Collect all lines from the listing that include the string "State".

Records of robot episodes
-- begin --

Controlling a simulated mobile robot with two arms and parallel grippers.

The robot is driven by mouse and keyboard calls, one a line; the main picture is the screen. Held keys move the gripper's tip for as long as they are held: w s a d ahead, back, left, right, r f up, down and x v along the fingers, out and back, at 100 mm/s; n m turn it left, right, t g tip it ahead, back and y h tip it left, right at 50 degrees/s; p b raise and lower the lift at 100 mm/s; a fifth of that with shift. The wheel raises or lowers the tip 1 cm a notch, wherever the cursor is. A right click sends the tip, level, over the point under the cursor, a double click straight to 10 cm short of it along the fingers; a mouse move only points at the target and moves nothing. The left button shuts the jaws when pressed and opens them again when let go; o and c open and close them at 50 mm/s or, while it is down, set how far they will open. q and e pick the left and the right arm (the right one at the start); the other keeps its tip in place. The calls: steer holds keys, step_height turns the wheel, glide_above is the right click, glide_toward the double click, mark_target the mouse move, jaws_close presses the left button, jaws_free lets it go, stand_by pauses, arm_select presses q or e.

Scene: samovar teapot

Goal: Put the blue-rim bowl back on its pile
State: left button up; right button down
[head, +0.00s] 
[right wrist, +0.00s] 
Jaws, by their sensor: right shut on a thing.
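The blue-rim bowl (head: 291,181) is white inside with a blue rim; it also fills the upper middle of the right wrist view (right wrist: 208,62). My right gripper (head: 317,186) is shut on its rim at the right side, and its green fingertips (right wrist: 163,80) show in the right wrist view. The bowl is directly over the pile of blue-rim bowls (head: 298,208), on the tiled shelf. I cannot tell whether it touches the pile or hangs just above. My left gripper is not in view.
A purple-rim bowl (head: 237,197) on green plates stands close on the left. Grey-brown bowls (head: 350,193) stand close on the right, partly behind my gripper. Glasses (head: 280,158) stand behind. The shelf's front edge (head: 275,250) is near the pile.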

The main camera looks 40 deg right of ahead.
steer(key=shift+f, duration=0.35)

-- end --
-- begin --

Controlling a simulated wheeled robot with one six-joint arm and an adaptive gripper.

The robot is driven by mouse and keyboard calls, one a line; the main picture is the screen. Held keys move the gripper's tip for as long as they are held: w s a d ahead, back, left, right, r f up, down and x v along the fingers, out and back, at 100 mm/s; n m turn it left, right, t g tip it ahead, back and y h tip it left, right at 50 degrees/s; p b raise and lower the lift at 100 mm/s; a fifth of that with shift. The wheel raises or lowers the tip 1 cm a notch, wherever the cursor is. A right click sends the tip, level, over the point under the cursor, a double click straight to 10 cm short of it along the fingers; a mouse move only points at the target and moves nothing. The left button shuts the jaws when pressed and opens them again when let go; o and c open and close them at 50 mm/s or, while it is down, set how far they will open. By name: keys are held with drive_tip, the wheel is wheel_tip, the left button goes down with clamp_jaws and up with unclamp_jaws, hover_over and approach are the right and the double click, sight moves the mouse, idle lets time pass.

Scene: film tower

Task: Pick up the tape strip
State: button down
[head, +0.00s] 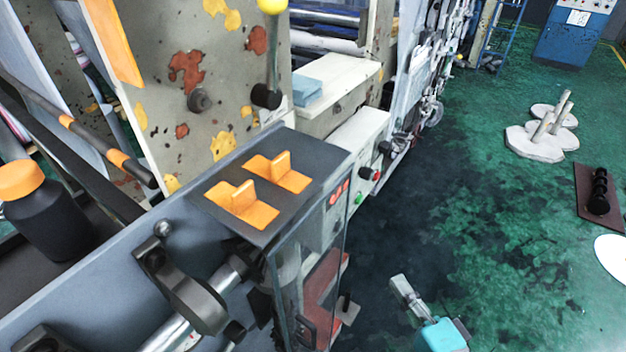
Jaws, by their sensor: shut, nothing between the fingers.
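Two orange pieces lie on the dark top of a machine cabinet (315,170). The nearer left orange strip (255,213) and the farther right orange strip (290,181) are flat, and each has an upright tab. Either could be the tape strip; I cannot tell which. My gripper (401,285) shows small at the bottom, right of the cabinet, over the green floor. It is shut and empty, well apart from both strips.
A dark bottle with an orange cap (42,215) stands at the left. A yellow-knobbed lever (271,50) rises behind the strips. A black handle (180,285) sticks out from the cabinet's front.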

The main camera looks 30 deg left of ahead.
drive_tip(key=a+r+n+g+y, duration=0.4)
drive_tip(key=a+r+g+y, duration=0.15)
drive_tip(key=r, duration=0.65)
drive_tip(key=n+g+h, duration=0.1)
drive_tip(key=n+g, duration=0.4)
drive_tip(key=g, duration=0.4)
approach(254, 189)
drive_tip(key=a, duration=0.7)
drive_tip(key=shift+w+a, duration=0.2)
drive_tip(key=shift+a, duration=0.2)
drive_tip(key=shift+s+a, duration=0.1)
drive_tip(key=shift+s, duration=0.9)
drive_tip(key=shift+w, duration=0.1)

-- end --

OUTPUT FOR THIS TASK
State: left button up; right button down
State: button down

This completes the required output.